The Other Side Of Me

This Blog is a documentation, a day-to-day account of my coming out process. This is here so people can read, and see where i've made mistakes and where i've made progress, so that during their coming out they can attempt to avoid or emulate those things. It is also here, to show the struggle me and many others have faced, when coming to terms with our sexuality.

7/11/2004

The Second Introduction

Before I introduce my self I must tell you why I didn't in my first post. That first post was a spur of the moment thing, but all day all I could think of was how good it felt to get a lil of the burden off my chest, and almost be a once in awhile thing. But it feels too good sharing with other people. Well now lets start the introduction.

First off I'm a newly gay male.Yes I said newly. eventough I've been gay all my life I just recently ,in the last 1 or 2 years, accepted it. Though I accepted it I know that others will not. So I'm am still in the closet until I'm not dependent on anyone who will judge me. I've never been with a person, hell I've never even dated. I've never dated because I am in the closet and I never considered dating a woman, eventhough I know that other gays have, because I knew that it would never work out no matter how hard I tried. But I'm getting ahead of myself. Lets start further back. I was born in Oklahoma in a little town that no one cares about, went to and even smaller school. There I was mostly bored and unhappy. I grew up with people that through around not only Nigger but Fag a lot, I was offended by both(eventhough I'm not black) the frequency and the acceptance of these "words". So I guess that's when I built the closet that I would and still today spend my life. Grade school and High School made me fell like shit, I thought of myself as a worth less perversion of nature. When I finally graduated High school, I started collage. This was a much better environment for me, I was no longer in the back woods of Oklahoma when I attended. I even wanted to live on campus, but I didn't have the money, so ever day I drove back to my parents house; back into the place I came to hate.

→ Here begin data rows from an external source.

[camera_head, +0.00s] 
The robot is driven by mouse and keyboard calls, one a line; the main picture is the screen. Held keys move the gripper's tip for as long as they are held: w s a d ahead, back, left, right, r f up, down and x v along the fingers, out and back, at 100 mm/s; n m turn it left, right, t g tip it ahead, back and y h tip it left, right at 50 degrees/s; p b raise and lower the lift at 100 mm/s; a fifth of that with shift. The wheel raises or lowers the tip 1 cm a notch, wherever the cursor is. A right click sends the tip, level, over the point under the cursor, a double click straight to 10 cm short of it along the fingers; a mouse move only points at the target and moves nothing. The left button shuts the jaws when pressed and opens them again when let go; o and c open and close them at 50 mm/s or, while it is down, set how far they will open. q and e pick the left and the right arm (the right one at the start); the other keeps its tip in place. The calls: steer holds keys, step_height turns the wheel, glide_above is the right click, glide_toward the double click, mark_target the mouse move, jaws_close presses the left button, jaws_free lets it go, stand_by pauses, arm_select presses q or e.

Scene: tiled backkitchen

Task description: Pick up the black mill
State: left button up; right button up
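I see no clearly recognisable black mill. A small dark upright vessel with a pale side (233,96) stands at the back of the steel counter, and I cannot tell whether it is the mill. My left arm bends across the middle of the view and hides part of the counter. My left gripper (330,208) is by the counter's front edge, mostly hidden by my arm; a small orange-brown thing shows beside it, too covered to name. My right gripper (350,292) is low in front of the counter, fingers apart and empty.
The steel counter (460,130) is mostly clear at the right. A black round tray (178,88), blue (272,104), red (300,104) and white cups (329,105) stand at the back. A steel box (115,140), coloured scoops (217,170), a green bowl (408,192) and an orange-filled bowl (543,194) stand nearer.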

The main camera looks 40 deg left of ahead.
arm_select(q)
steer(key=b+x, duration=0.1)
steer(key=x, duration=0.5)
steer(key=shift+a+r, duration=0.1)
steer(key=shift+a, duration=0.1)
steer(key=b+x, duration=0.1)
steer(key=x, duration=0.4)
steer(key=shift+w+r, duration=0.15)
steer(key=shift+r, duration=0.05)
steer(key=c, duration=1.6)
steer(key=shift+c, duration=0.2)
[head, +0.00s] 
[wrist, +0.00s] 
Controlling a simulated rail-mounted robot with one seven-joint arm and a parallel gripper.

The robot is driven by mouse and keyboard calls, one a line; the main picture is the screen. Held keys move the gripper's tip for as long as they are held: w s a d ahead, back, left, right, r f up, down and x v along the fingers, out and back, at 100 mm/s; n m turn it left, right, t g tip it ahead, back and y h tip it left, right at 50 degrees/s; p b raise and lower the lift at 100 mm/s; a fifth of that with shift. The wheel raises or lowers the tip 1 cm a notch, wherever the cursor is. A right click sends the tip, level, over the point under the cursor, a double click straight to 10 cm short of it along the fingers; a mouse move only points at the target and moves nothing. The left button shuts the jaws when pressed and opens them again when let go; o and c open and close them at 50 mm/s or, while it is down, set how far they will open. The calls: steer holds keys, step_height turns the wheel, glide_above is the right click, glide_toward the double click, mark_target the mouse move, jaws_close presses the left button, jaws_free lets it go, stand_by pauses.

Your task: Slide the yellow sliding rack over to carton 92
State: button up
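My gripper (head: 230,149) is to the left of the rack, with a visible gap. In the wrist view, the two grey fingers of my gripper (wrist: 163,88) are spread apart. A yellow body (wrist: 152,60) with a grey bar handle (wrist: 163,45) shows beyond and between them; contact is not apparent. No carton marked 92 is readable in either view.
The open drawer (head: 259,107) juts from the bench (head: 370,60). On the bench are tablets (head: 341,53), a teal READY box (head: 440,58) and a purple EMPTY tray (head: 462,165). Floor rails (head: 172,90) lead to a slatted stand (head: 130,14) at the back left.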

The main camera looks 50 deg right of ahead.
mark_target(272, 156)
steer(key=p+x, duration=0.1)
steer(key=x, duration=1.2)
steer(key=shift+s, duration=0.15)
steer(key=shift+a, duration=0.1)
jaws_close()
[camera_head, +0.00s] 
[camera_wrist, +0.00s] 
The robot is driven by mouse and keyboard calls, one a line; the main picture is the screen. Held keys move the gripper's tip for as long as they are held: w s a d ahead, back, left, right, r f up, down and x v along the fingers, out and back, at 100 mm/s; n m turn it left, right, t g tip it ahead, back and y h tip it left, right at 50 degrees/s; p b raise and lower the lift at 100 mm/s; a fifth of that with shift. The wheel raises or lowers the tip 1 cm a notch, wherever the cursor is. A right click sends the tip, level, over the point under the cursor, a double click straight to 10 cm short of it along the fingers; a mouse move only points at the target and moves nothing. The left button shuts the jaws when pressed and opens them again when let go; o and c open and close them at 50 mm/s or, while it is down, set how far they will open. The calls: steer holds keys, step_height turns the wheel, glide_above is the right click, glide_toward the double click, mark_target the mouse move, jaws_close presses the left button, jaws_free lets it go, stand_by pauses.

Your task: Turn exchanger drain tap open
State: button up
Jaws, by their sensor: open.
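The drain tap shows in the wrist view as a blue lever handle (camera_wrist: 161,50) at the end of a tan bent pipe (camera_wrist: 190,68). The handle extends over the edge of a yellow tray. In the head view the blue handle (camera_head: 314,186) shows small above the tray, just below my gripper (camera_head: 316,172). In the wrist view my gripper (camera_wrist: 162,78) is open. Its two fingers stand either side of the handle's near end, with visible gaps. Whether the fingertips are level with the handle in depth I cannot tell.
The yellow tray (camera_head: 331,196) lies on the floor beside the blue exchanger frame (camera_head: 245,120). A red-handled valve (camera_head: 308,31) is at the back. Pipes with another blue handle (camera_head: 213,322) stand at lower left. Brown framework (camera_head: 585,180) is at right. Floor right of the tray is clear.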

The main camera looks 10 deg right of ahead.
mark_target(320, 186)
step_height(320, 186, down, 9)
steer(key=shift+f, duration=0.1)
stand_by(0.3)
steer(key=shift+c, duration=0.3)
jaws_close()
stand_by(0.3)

Ok that was me, and now? Well I'm still living with my parents until I finish collage. I'm still in the closet, but trying to bust that bitch open. I'm trying to love me for me and the internet is really helping. I also trying to find my place in the world, I'm only 22 and I know that there is plenty to do. I constantly worry about finding a job and living in the real world.

Here is some misc stuff about me I couldn't fit into any one categories. I like heavy music and some rock, like Marilyn Manson, Nine Inch Nails, KoRn, Slipkot and other bands like that and also some bands totally different from them. I also like my men beefy, I love bears. For some reason I love quotes, I cant help it, I guess its an addiction. My English teacher made the class use a quote in one of our assignments, and since then I've been hooked. Well I guess its a healthy obsession. I don't smoke (but it doesn't bother me), do drink occasionally, but not to excess. And when I'm finally out of that damned, dark, lonely closet I'm looking for someone who's looking for a monogamous relationship. I'm an agnostic, mass religion kinda scares me (I've had bad experiences [They Kicked someone out because he looked different]), but if I meet the right man and the right church I'll give it a chance.

Well I guess that's me.. Unless you have any questions(if anyone will ever see this). So here I go.. Quote Time...

A journey of a thousand miles starts with a single step.
                                                                      -Anonymous

1 Comments:

Blogger Brian Smith said...

Thanks for posting. it is quite a bit to handle, and i know sometimes i lash out at people for no reason becasue of all the stress. but i'm hoping that this BLog will help me vent. And comments like yours help more then you will ever know. but what makes is unbearable is the fact the only thing i want to do is be myself, and that upsets people. Again, Thanks for taking the time to comment.